The General Assembly also budgeted $9.2 billion for K-12 education, $1.9 billion for higher education, $1.9 billion for public safety, $7.5 billion for human services and $1.4 billion for general operations.

IDOA’s budget includes $18.18 million in general revenue funds, $13.9 million in federal funds and $93.073 million in other state funds. Those levels fund IDOA’s essential work, including administering the Livestock Management Facilities Act and the Pesticide Act.

However, funding increased significantly for Soil and Water Conservation Districts (SWCDs) and a cover crop incentive program. SWCDs’ operations budget increased by $4 million and a new Nutrient Loss Reduction Strategy (NLRS) line item received $3.5 million.

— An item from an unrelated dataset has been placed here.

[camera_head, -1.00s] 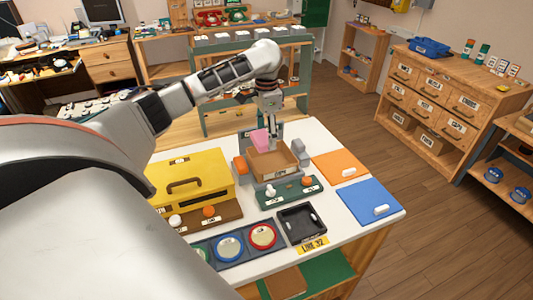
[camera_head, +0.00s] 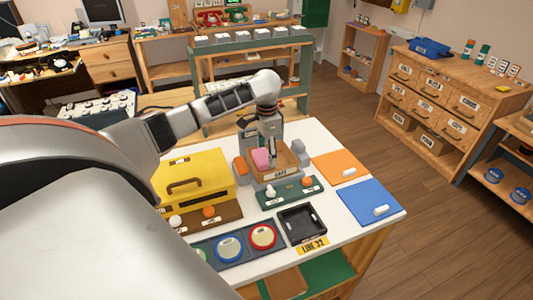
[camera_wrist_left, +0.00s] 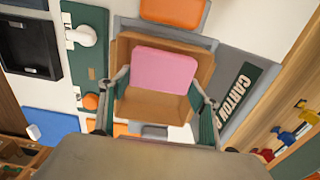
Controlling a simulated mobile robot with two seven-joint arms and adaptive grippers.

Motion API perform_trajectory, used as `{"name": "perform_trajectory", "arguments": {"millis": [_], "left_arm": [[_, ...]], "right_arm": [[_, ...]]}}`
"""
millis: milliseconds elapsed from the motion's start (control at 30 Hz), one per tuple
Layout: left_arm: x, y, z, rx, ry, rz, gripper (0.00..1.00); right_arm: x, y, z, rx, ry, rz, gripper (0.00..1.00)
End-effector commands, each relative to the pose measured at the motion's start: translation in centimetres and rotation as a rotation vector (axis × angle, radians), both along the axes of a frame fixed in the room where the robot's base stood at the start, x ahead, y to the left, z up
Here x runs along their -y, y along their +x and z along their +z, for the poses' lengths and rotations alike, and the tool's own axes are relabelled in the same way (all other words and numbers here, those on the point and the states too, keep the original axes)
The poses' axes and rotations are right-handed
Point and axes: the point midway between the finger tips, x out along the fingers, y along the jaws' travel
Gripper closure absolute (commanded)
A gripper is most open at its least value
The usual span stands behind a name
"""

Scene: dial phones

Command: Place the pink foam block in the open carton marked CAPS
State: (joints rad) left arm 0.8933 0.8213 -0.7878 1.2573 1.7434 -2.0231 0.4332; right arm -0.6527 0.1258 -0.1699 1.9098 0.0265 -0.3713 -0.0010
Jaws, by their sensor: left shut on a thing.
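The pink foam block (camera_head: 261,158) is held in my left gripper (camera_head: 270,150), low at the mouth of the open brown carton marked CAPS (camera_head: 281,174). In the left wrist view the block (camera_wrist_left: 165,70) lies within the outline of the carton (camera_wrist_left: 150,105), between my left gripper's two fingers (camera_wrist_left: 158,95). I cannot tell whether the block touches the carton's floor. The carton sits in a grey holder on the white table. My right gripper is not in view.
A yellow box with a handle (camera_head: 190,180) stands left of the carton. A green button panel (camera_head: 290,193) and a black tray (camera_head: 302,223) lie in front. Orange (camera_head: 338,167) and blue (camera_head: 370,200) mats lie right. A grey block (camera_head: 299,150) stands close beside the carton.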

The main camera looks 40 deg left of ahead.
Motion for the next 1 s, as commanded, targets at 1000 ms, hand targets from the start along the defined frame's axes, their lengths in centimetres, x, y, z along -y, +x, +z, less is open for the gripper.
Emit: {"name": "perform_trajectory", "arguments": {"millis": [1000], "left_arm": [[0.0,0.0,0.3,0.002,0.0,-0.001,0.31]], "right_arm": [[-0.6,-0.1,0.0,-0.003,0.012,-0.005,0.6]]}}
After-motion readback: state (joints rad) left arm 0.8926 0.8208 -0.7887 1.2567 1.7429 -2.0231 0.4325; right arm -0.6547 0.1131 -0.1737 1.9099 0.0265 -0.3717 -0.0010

Grant Hammer, executive director of the Association of Illinois Soil and Water Conservation Districts, said a conservation coalition worked to prevent a June 30 sunset of the Partners for Conservation Fund and to obtain dedicated funding for the NLRS.

With state dollars dedicated to implement the NRLS, “it will help accelerate the program toward our goals,” Hammer said.

Funding for IDOA’s cover crop incentive program more than doubled to $660,000. The program offers a crop insurance premium discount for enrolled acres, and farmer interest has far outstripped available enrollment.

Meanwhile, county fair funding remained steady at $900,000 for fair and exposition authorities; $1.3 million for fair rehabilitation; and more than $1.8 million for fair and agricultural societies.

University of Illinois Extension funding, which passes through IDOA’s budget, received level funding of nearly $11 million; Cook County Extension of about $2.5 million; and agriculture Extension 4-H of $786,000. The line item for agricultural education again received $5 million in the budget.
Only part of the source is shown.